Instruction
Note how many lines in the entries contain the string "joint", then give that number and nothing else.

Records supplied
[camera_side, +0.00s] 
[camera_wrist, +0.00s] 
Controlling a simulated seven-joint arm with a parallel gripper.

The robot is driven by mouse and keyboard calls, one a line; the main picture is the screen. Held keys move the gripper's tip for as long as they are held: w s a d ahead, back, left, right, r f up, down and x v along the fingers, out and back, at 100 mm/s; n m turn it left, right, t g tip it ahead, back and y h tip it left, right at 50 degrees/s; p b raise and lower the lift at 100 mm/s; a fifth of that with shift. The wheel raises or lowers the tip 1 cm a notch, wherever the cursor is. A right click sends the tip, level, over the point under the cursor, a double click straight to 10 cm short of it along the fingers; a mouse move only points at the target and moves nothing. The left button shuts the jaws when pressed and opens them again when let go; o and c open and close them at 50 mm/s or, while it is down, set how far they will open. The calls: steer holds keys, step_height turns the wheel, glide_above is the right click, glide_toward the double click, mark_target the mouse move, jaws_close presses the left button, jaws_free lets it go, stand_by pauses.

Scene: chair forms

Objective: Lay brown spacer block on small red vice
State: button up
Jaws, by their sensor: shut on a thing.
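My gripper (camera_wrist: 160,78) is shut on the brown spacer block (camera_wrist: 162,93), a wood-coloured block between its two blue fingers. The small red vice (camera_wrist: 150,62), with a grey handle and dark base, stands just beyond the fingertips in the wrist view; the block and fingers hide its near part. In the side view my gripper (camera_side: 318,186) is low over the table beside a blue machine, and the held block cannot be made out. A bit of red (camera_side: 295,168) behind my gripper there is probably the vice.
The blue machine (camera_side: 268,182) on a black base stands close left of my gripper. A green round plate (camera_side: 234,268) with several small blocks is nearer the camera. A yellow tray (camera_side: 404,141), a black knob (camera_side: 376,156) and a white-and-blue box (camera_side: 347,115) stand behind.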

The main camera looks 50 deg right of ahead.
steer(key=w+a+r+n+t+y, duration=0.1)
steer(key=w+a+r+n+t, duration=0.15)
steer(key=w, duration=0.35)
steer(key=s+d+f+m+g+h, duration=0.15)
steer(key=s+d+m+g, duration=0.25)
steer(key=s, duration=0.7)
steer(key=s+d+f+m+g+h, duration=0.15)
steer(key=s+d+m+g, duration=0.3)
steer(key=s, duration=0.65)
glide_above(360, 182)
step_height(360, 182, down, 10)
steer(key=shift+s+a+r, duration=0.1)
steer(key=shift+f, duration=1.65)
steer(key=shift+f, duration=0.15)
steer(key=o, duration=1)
--
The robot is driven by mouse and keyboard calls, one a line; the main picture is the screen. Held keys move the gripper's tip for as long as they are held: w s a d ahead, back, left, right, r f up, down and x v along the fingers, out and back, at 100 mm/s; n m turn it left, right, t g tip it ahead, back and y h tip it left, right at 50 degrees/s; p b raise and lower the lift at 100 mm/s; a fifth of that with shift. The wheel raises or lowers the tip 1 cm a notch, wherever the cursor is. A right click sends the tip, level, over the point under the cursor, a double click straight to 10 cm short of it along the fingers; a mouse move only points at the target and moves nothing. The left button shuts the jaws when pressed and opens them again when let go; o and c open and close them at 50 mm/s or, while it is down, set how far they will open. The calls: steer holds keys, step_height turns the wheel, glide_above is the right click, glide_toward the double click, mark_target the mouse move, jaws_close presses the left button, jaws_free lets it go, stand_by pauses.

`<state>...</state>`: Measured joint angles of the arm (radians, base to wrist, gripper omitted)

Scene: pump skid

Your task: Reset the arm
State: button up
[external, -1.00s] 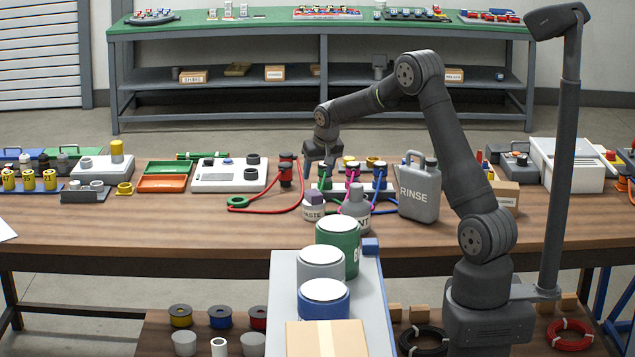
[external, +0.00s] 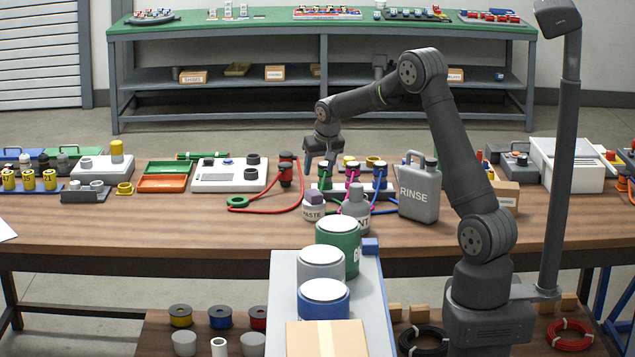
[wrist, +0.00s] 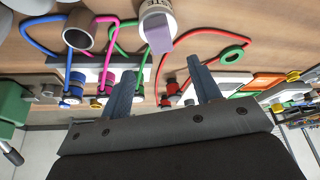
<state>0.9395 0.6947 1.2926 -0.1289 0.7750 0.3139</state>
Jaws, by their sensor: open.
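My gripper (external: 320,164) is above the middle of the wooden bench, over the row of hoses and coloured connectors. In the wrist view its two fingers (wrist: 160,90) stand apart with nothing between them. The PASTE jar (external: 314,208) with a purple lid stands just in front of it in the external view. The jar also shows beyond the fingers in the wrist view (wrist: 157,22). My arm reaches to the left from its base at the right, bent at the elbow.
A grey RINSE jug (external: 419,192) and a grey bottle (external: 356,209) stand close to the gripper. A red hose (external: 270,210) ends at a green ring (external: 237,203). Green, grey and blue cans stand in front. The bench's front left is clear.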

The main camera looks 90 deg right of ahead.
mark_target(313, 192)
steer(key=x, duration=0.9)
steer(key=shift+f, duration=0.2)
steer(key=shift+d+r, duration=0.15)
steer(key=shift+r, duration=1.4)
==
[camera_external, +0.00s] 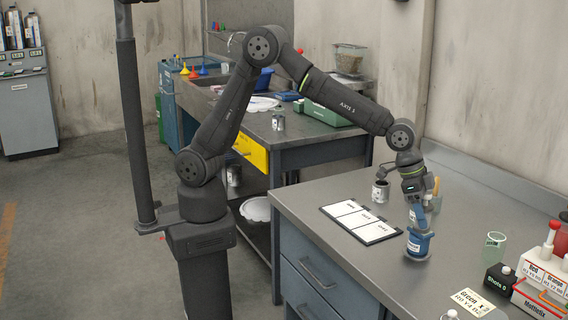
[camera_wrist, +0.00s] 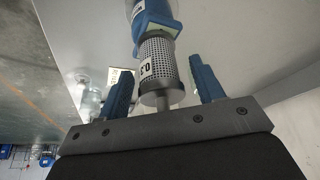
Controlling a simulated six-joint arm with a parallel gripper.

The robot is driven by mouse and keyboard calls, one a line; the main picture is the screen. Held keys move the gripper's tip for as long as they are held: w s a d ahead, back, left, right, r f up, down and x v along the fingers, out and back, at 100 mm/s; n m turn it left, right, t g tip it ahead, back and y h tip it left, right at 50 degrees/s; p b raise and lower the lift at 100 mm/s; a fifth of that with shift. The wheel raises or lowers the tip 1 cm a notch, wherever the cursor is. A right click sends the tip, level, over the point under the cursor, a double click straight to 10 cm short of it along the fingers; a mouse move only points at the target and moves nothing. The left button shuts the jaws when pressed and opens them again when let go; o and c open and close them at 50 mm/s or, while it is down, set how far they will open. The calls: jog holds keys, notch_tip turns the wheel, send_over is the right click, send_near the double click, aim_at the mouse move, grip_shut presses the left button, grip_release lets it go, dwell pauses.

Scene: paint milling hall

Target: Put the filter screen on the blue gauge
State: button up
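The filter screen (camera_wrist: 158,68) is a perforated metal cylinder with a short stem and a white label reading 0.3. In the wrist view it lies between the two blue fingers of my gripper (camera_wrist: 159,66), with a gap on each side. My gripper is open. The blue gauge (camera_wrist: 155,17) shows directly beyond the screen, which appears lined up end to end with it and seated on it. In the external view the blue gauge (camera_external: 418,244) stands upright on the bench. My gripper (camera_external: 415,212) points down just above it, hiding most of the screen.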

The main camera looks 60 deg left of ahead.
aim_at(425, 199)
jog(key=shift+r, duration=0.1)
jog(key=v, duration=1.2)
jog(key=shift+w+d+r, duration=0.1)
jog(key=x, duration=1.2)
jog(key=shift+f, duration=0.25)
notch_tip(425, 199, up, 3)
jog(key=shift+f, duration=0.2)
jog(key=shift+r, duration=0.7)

Written answer
3